6. The method according to claim 1, wherein the passage opening of the wafer has a first diameter of at most 1 mm and at least 50 m on an edge bordering the top of the wafer, and has a second diameter of at most 1 mm and of at least 50 m on an edge bordering the bottom of the wafer, and wherein the wafer that is provided has an overall thickness of at most 300 m and of at least 90 m.

7. The method according to claim 1, wherein, after applying the dielectric insulating layer, the dielectric insulating layer is first structured on the top and then on the bottom or first on the bottom and then on the top or the bottom and the top are structured at the same time.

8. The method according to claim 7, wherein the dielectric insulating layer is wet-chemically etched, wherein in each case a first lacquer layer is applied, cured, exposed and developed and/or an organic material that differs from the first lacquer layer is applied in a structured manner by means of a screen printing process or by an inkjet printing process.

9. The method according to claim 1, wherein the insulating layer is formed as a layer system comprising a first layer and at least one second layer, and wherein the first layer is applied prior to the second layer.

Description

BRIEF DESCRIPTION OF THE DRAWINGS

[0035] The present invention will become more fully understood from the detailed description given hereinbelow and the accompanying drawings which are given by way of illustration only, and thus, are not limitive of the present invention, and wherein:

[0036] FIG. 1 is a view of an exemplary according to the invention of a passivation method for a passage opening of a wafer,

[0037] FIG. 2 is a plan view of a passage opening of a wafer which is passivated according to the passivation method, and

[0038] FIG. 3 shows a wafer.

DETAILED DESCRIPTION

[0039] The illustration in FIG. 1 shows an exemplary embodiment of a passivation method for a passage opening of a wafer.

[0040] A stacked wafer 10 has a top 10.1, a bottom 10.2 and a passage opening 22 that extends from the top 10.1 to the bottom 10.2, with a contiguous side wall 22.1 and a circumference that is oval, for example circular, in cross section.

[0041] The bottom 10.2 is formed by a Ge substrate 14, followed by a Ge sub-cell 16 and two III-V sub-cells.

[0042] At the top 10.1 of the wafer 10, the passage opening 22 has a first diameter B1 and at the bottom 10.2 it has a second diameter B2, wherein said second diameter B2 is smaller than the first diameter B1.

[0043] In addition, the passage opening has two step-shaped circumferential shoulders, wherein the shoulders are each formed by a sudden decrease in the diameter of the passage opening, as seen from the top 10.1. The first shoulder has a circumferential shoulder surface that is formed by a top of the Ge sub-cell.

[0044] The second shoulder is located in the area of the Ge sub-cell, below a p/n junction of the Ge sub-cell.

[0045] The top 10.1 of the wafer 10 and a part of the side surface 22.1 of the passage opening 22 that adjoins the top 10.1 are coated with a dielectric insulating layer 24 by means of chemical vapor deposition.

[0046] The wafer 10.1 is then rotated and the bottom 10.2 and a part of the side surface 22.1 of the passage opening 22 that adjoins the bottom 10.2 are coated with the dielectric insulating layer 24 by means of chemical vapor deposition.

[0047] A layer thickness D1 of the dielectric insulating layer 24 within the passage opening is at least 10 nm.

[0048] A further example is shown in the illustration in FIG. 2. Only what is different from the illustration in FIG. 1 will be explained below.

[0049] In the plan view of the wafer top 10.1 including the passage opening 22, the two shoulders or shoulder surfaces can be seen.
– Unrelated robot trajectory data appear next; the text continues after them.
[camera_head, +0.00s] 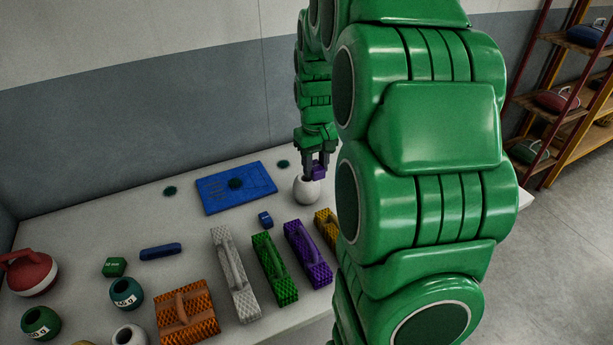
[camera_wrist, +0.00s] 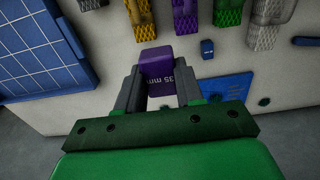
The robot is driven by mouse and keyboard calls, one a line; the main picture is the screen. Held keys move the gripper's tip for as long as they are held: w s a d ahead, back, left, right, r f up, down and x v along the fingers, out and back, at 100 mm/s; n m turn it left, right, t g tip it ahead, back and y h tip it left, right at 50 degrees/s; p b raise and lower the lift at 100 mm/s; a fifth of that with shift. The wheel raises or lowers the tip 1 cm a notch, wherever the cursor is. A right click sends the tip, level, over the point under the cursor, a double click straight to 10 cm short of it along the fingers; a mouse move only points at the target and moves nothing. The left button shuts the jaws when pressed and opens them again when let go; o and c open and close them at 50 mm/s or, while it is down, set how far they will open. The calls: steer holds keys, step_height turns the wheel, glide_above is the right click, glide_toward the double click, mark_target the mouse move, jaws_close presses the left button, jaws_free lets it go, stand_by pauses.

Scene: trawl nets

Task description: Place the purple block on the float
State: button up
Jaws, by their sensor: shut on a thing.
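My gripper (camera_head: 317,168) is shut on the purple block (camera_head: 318,173). The wrist view shows the purple block (camera_wrist: 160,65) between the two fingers, with "35 mm" printed on it. In the head view the block is at the top right of a white rounded object (camera_head: 307,190) with a dark opening, which may be the float. I cannot tell whether the block touches it. In the wrist view the block and fingers hide most of what lies beneath them.
A small blue block (camera_head: 265,219) and textured white (camera_head: 235,275), green (camera_head: 274,268) and purple (camera_head: 308,255) handled pieces lie nearer. Round weights and a red handled object (camera_head: 32,273) stand at left.

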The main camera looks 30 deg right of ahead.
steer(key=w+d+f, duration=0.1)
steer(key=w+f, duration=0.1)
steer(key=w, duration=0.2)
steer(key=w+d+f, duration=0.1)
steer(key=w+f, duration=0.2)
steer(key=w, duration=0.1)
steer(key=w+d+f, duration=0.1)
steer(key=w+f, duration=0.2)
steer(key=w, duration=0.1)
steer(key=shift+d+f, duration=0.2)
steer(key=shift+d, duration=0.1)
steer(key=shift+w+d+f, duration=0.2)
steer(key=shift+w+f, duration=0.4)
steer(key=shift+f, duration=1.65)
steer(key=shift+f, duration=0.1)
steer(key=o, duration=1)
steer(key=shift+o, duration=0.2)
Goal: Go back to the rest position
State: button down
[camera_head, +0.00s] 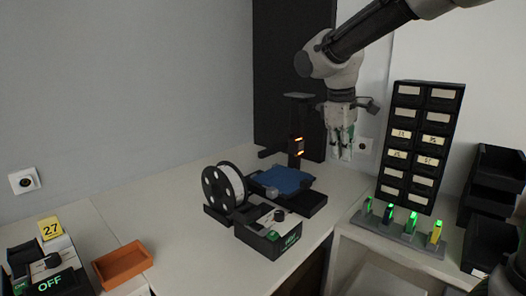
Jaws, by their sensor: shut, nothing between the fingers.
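My gripper (342,152) hangs from my arm in the upper right of the head view, pointing down. Its fingers are together with nothing between them. It is in the air in front of the back corner, apart from the drawer cabinet (420,146) on its right. The fingertips are above the table level, to the right of the black stand with orange lights (298,147).
A white table holds a spool (224,187), a blue pad (284,180) and a black box with green lettering (272,235). An orange tray (122,264) and an OFF box (50,287) are at left. A rack with green lights (401,227) and black bins (495,178) are at right.

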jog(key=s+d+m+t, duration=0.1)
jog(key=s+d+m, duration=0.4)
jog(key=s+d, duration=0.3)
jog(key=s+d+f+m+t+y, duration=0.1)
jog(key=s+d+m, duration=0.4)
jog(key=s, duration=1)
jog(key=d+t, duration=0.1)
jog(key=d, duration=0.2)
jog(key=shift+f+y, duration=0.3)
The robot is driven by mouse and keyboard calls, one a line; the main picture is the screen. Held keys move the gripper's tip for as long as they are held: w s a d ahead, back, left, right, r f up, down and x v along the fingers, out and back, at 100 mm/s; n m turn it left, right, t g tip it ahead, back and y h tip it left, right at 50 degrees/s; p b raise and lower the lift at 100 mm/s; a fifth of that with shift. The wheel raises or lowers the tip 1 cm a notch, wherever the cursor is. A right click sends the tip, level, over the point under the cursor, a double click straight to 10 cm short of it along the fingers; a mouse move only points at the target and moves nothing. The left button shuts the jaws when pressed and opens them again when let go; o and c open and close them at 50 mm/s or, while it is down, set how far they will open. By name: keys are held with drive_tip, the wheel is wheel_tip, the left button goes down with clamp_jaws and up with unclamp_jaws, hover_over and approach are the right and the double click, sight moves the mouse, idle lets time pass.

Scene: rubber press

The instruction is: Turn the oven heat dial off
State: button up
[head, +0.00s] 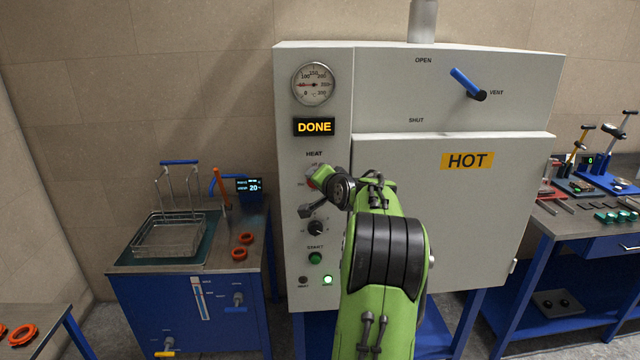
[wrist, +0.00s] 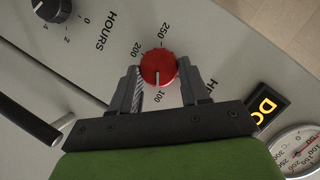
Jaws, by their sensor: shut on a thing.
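The red heat dial (wrist: 158,66) sits on the oven's grey control panel (wrist: 215,45) in the wrist view. A pale line shows on its side nearest the 100 mark; the numbers 100, 200 and 250 are readable around it. My gripper (wrist: 160,88) is shut on the dial, one finger on each side. In the head view, my gripper (head: 311,190) is against the panel below the HEAT label, and only a bit of red shows there. An off mark is not readable, as my gripper covers part of the scale.
The black hours dial (head: 316,228) is below the heat dial, with the green start button (head: 315,258) lower down. The DONE display (head: 314,127) and round gauge (head: 314,84) are above. The oven door (head: 500,200) bears a HOT sign. A blue vent lever (head: 467,83) sticks out above.

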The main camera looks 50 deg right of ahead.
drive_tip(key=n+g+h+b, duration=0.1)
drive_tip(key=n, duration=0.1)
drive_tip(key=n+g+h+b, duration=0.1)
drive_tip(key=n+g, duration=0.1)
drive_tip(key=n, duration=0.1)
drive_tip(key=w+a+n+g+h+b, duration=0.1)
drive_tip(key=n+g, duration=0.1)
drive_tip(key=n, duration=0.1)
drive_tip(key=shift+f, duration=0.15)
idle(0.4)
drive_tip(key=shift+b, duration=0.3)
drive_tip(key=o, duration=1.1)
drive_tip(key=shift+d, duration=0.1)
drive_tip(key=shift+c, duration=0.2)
The shoulder surface of the first step-shaped shoulder has a tread depth S1. The second shoulder has a tread surface S2.

[0050] In the illustration in FIG. 3, a further embodiment is shown. Only what is different from the illustration in FIG. 1 or FIG. 2 will be explained below.

[0051] The passivation method is carried out on the wafer level, i.e. the wafer comprises a plurality of solar cell stacks 12, which can be seen in the plan view of the wafer top 10.1 in FIG. 3.

[0052] The invention being thus described, it will be obvious that the same may be varied in many ways. Such variations are not to be regarded as a departure from the spirit and scope of the invention, and all such modifications as would be obvious to one skilled in the art are to be included within the scope of the following claims.